Teve alguma coisa que te surpreendeu no país?
Me surpreendeu essa não-integração entre os americanos que estão lá e os afegãos. Acho que seria um ganho para ambos. Os americanos conheceriam melhor a sociedade e poderiam ajudar, dessa forma, melhor, e o do outro lado também, porque os afegãos, quando começassem a ter contato com os americanos, também teriam uma certa movimentação para uma outra realidade que eles desconhecem.
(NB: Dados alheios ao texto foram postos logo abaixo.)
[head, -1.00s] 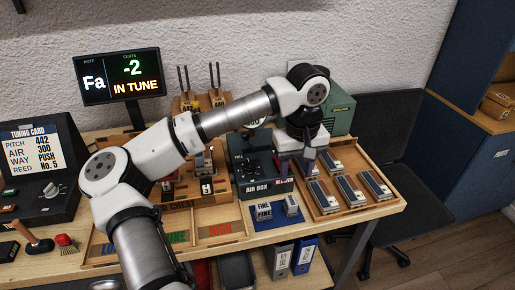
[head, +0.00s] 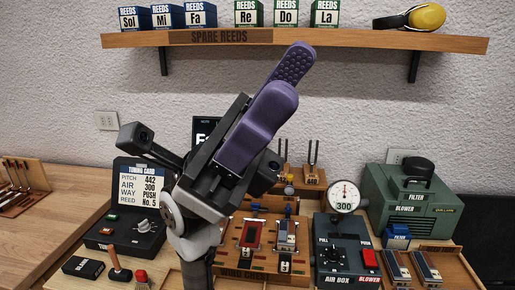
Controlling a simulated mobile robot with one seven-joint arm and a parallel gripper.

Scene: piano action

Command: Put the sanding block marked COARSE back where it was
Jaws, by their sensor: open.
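My gripper (head: 278,85) is raised high in front of the shelf, its two purple fingers pointing up and to the right. It is open and I see nothing held between the fingers. No block with a readable COARSE mark shows in the head view. A small blue block-like thing (head: 397,236) stands in front of the green blower, but I cannot read a mark on it. The front of the bench, with the blue mat seen earlier, is out of view.
The spare reeds shelf (head: 345,42) holds reed boxes and yellow ear muffs (head: 427,17). On the bench are the tuning card (head: 140,190), the air box (head: 345,255) with its gauge (head: 343,196), the green blower (head: 412,208) and a tray (head: 450,262) with reed pieces.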

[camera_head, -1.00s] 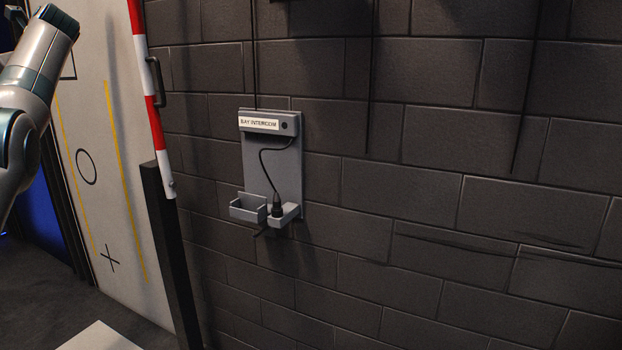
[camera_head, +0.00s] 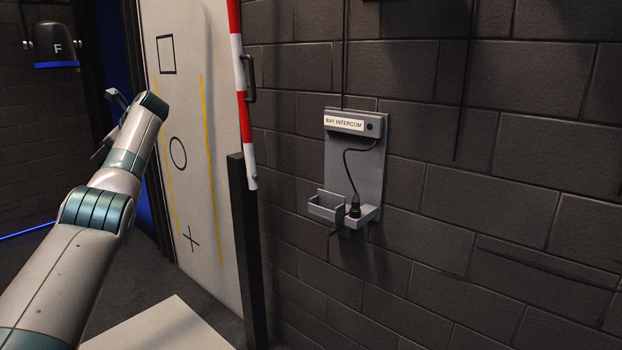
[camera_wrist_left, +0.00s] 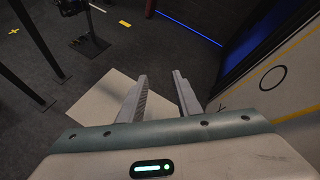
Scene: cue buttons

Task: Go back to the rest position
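My right gripper is in neither view.
A grey intercom unit (camera_head: 357,165) with two small holders is on the dark block wall, a corded black piece in the right holder. A red-and-white pole (camera_head: 241,95) stands above a dark post (camera_head: 245,250). A pale slab (camera_head: 165,325) lies low, with open floor around it.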

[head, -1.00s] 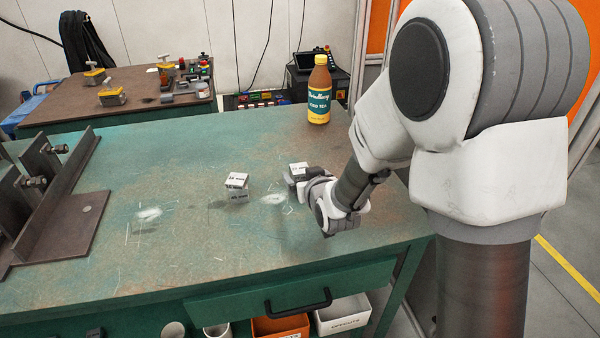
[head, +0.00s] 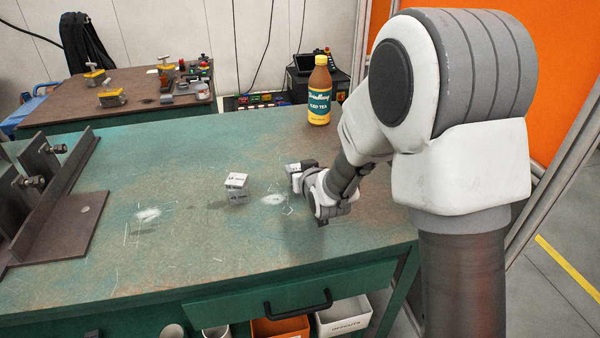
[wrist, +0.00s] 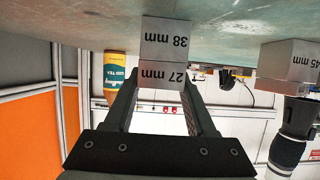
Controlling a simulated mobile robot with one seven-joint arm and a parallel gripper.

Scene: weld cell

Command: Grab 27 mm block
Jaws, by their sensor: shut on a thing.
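In the wrist view, which is upside down, the pale 27 mm block (wrist: 163,76) sits against the larger 38 mm block (wrist: 165,40), which is on the table side. My gripper (wrist: 160,84) has its two dark fingers on either side of the 27 mm block and is shut on it. In the head view my gripper (head: 304,168) is low over the green table, right of centre. Only a small part of the blocks shows there, partly hidden by the gripper.
A 45 mm block (wrist: 290,62) stands apart; a labelled block (head: 237,188) is left of my gripper in the head view. An iced tea bottle (head: 319,92) stands at the table's back. A steel angle fixture (head: 60,200) fills the left. The table's middle front is clear.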

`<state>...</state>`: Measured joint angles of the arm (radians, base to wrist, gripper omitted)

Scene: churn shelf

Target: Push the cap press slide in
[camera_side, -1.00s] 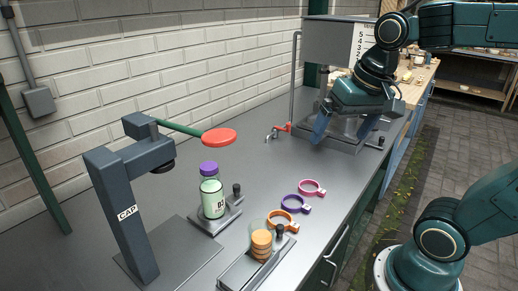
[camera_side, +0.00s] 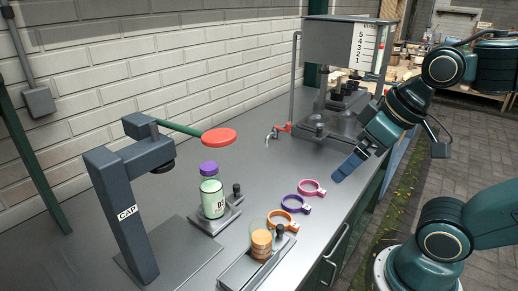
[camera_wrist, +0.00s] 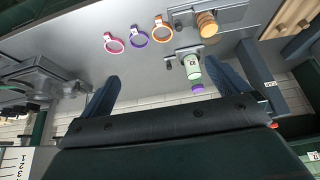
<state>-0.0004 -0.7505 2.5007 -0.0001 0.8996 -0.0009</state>
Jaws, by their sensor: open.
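The cap press (camera_side: 125,215) is a dark grey post marked CAP, with an overhead arm and a green lever ending in a red disc (camera_side: 219,137). Its slide (camera_side: 222,219) is a grey plate with a small dark knob (camera_side: 237,190), sitting out to the right of the press base. A green-labelled jar (camera_side: 211,192) with a purple lid stands upright on the slide; it also shows in the wrist view (camera_wrist: 192,68). My gripper (camera_side: 352,165) is above the counter's right edge, well apart from the slide. Its two blue fingers are spread and empty in the wrist view (camera_wrist: 165,85).
Pink (camera_side: 312,187), purple (camera_side: 296,203) and orange (camera_side: 281,218) rings lie on the counter (camera_side: 255,170) right of the slide. A holder with stacked orange caps (camera_side: 261,243) is at the front. A filling station (camera_side: 340,45) with a red tap stands at the back.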

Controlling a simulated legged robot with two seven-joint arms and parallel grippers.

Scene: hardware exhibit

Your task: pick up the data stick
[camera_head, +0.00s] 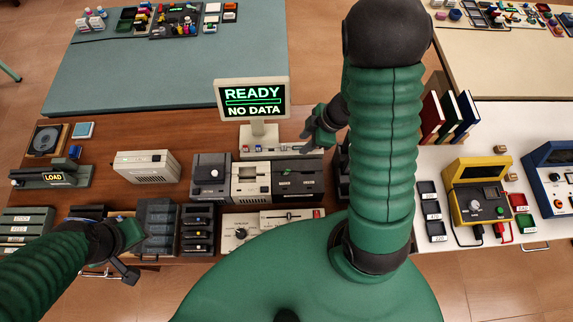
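I cannot pick out the data stick for certain. Small blue pieces (252,149) and a small red-and-white piece (283,147) sit on the pale base below the monitor (252,99), which reads "READY NO DATA". A small dark blue block (75,152) lies at the left of the brown desk. My right gripper (309,140) is just right of the monitor, over the right end of its base; its fingers are too small to judge. My left gripper (138,256) is low at the left, fingers spread, near the desk's front edge by a dark grey rack (157,226).
The brown desk (100,125) holds a beige box (146,166), a "LOAD" unit (50,176), a row of drive boxes (250,182) and a knob panel (262,227). A blue-grey table (130,75) is behind. A white table (500,118) with a yellow case (478,188) is right.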

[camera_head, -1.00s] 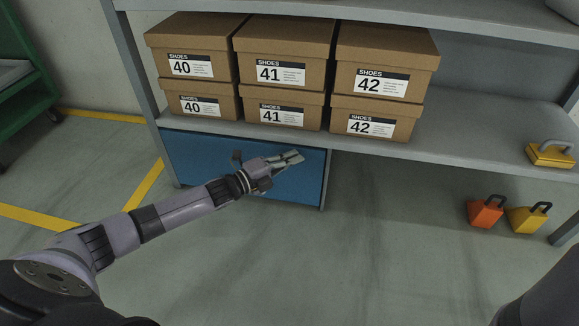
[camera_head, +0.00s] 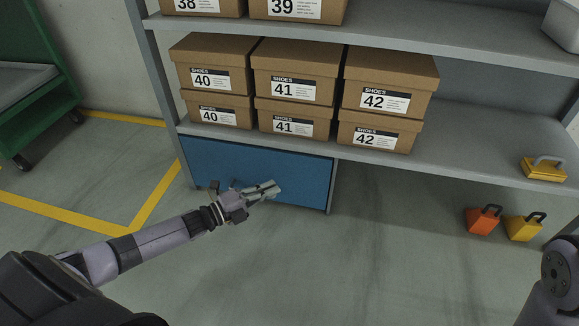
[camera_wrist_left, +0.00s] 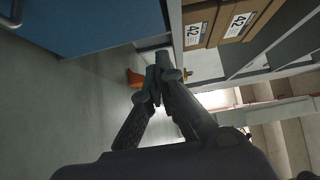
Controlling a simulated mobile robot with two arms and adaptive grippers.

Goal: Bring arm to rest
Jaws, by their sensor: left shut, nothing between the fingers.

Mas quando você tem essas duas sociedades paralelas... isso me chocou. Há lugares em Cabul onde os afegãos não entram, você precisa mostrar o passaporte estrangeiro para entrar em alguns restaurantes e bares.
Como surgiu a exposição?
Viajei pelo Estadão como repórter, eu não sou fotógrafa. E minha câmera quebrou. Fiz as fotos que foram para a exposição com uma câmera digital básica, nada profissional, que era do tradutor que contratei. Quando voltei, fizemos um caderno especial sobre o Afeganistão no jornal, no começo de fevereiro, quando o Obama anunciou que ia mandar novas tropas para lá. Aí, para fazer o caderno, peguei meu CD de fotos e mostrei para meu editor de fotografia [Juca Varella, curador da exposição]. Ele adorou, começou a me botar pilha, "Você tem que expôr!", mas eu nem tinha pensado em fazer nada. Como o SESC organizou a mostra Imagens do Oriente, e não tinha filmes afegãos para representar o país, eles me convidaram para fazer a exposição com fotografias.
E você pretende continuar fotografando?
Não sei! Vou pensar! [risos] Mas pretendo continuar viajando, só que isso depende do jornal. Tenho vontade de ir para outros lugares, como a Palestina. Acho muito interessantes esses países do Oriente Médio, sudeste asiático, pelo choque cultural muito grande que causam nas pessoas. Conhecer a diferença é legal, derruba seus próprios tabus.